▶ **What to work on**
Look through the data for the string "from". Copy every line where it is found.

>> start

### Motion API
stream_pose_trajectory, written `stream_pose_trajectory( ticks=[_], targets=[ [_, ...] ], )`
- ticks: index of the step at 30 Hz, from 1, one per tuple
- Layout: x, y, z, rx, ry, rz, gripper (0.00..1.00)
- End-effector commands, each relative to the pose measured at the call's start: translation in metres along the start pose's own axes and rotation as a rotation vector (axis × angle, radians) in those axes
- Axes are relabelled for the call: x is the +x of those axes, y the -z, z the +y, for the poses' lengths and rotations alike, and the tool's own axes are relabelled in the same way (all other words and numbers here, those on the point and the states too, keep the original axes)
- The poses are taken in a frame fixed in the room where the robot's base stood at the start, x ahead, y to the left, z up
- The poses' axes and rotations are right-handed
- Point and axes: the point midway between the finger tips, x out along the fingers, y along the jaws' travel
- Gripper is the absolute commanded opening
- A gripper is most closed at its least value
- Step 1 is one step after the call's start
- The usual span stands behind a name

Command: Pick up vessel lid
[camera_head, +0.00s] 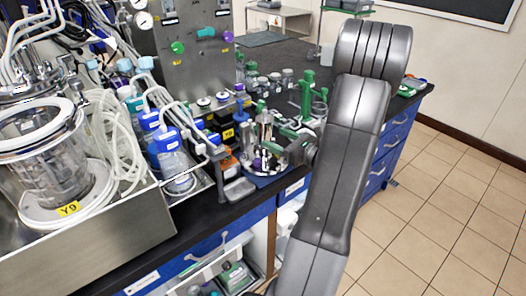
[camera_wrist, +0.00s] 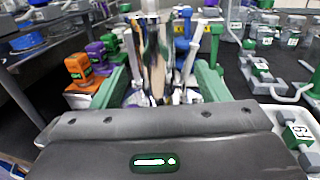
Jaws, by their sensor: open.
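My gripper (camera_head: 279,142) is open over the black bench, with green fingers. In the wrist view my gripper (camera_wrist: 160,72) has one finger on each side of a shiny metal cylinder (camera_wrist: 154,48), with a visible gap on both sides. The cylinder stands upright with thin rods and pale parts around its base, and also shows in the head view (camera_head: 264,124). I cannot tell whether this is the vessel lid or part of it. The gripper body hides what is nearest the wrist camera.
A glass vessel (camera_head: 50,150) labelled Y9 stands in a steel tray at the left, with tubing beside it. Blue-capped bottles (camera_head: 168,145) stand left of the gripper. Orange and purple blocks (camera_wrist: 80,68) are left of the fingers in the wrist view. The floor (camera_head: 440,210) at right is clear.

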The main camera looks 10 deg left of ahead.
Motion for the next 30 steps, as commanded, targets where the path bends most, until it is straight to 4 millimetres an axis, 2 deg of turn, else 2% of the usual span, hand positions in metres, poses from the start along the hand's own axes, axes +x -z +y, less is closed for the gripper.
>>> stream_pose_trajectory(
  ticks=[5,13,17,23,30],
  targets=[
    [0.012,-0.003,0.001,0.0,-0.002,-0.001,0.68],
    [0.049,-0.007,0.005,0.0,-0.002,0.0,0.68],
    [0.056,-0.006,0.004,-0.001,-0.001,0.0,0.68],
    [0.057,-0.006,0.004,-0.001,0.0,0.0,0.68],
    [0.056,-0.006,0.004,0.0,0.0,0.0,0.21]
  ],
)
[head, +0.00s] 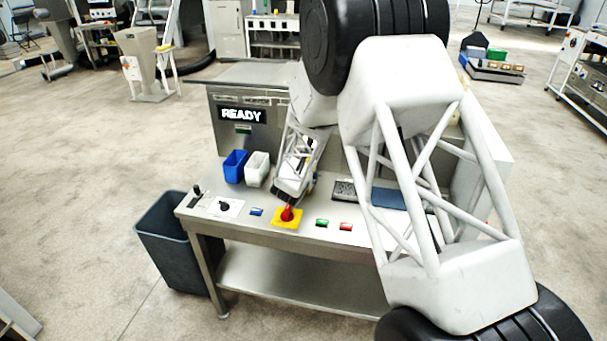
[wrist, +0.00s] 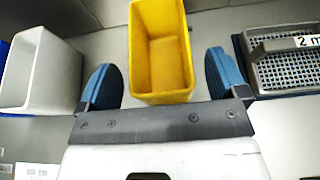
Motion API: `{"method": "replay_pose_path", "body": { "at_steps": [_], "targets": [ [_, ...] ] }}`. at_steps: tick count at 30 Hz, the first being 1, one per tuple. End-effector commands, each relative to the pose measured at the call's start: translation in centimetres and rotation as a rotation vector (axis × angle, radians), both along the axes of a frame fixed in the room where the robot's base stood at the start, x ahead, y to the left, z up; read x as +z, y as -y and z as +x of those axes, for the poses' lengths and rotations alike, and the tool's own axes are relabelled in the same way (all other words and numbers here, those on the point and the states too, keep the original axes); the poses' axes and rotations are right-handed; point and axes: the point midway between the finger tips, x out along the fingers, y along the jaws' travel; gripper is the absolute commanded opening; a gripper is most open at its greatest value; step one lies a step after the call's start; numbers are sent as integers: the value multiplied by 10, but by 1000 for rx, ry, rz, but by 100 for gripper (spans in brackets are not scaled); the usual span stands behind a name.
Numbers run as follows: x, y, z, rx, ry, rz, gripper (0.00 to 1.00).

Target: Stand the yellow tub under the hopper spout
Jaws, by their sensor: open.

>> end

▶ **Reply**
- ticks: index of the step at 30 Hz, from 1, one per tuple
Motion for the next 30 steps, as commanded, targets where the path bends most, until it is straight to 4 millimetres an axis, 2 deg of turn, else 2% of the usual span, hand positions in metres, poses from the start along the hand's own axes, axes +x -z +y, less is closed for the gripper.

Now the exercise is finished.